**Exercise directions**
Type out every line below exactly as it reads.

**Source data**
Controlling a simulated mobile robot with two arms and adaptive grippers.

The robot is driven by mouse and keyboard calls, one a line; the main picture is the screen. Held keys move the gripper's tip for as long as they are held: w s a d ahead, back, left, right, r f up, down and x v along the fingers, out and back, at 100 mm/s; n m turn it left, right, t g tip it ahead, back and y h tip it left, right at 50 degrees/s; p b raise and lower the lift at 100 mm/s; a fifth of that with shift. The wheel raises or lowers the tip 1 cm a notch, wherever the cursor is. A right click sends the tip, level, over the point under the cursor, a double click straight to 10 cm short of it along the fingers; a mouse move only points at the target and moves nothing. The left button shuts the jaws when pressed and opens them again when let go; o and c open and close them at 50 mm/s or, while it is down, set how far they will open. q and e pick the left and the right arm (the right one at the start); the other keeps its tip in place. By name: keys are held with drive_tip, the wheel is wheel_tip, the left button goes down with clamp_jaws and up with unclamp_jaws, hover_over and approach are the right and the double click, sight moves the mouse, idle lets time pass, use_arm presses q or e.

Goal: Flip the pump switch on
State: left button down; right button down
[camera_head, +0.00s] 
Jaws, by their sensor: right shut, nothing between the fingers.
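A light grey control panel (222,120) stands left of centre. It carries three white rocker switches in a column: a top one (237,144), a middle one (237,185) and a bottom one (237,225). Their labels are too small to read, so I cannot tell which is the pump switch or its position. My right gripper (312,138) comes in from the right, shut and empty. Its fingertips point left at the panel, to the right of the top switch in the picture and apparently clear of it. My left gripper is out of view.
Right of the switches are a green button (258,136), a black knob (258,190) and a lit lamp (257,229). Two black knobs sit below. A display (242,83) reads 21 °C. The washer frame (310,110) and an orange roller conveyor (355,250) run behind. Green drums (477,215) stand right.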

**Full solution**
Controlling a simulated mobile robot with two arms and adaptive grippers.

The robot is driven by mouse and keyboard calls, one a line; the main picture is the screen. Held keys move the gripper's tip for as long as they are held: w s a d ahead, back, left, right, r f up, down and x v along the fingers, out and back, at 100 mm/s; n m turn it left, right, t g tip it ahead, back and y h tip it left, right at 50 degrees/s; p b raise and lower the lift at 100 mm/s; a fifth of that with shift. The wheel raises or lowers the tip 1 cm a notch, wherever the cursor is. A right click sends the tip, level, over the point under the cursor, a double click straight to 10 cm short of it along the fingers; a mouse move only points at the target and moves nothing. The left button shuts the jaws when pressed and opens them again when let go; o and c open and close them at 50 mm/s or, while it is down, set how far they will open. q and e pick the left and the right arm (the right one at the start); the other keeps its tip in place. By name: keys are held with drive_tip, the wheel is wheel_tip, the left button goes down with clamp_jaws and up with unclamp_jaws, hover_over and approach are the right and the double click, sight moves the mouse, idle lets time pass, use_arm presses q or e.

Goal: Flip the pump switch on
State: left button down; right button down
[camera_head, +0.00s] 
Jaws, by their sensor: right shut, nothing between the fingers.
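A light grey control panel (222,120) stands left of centre. It carries three white rocker switches in a column: a top one (237,144), a middle one (237,185) and a bottom one (237,225). Their labels are too small to read, so I cannot tell which is the pump switch or its position. My right gripper (312,138) comes in from the right, shut and empty. Its fingertips point left at the panel, to the right of the top switch in the picture and apparently clear of it. My left gripper is out of view.
Right of the switches are a green button (258,136), a black knob (258,190) and a lit lamp (257,229). Two black knobs sit below. A display (242,83) reads 21 °C. The washer frame (310,110) and an orange roller conveyor (355,250) run behind. Green drums (477,215) stand right.

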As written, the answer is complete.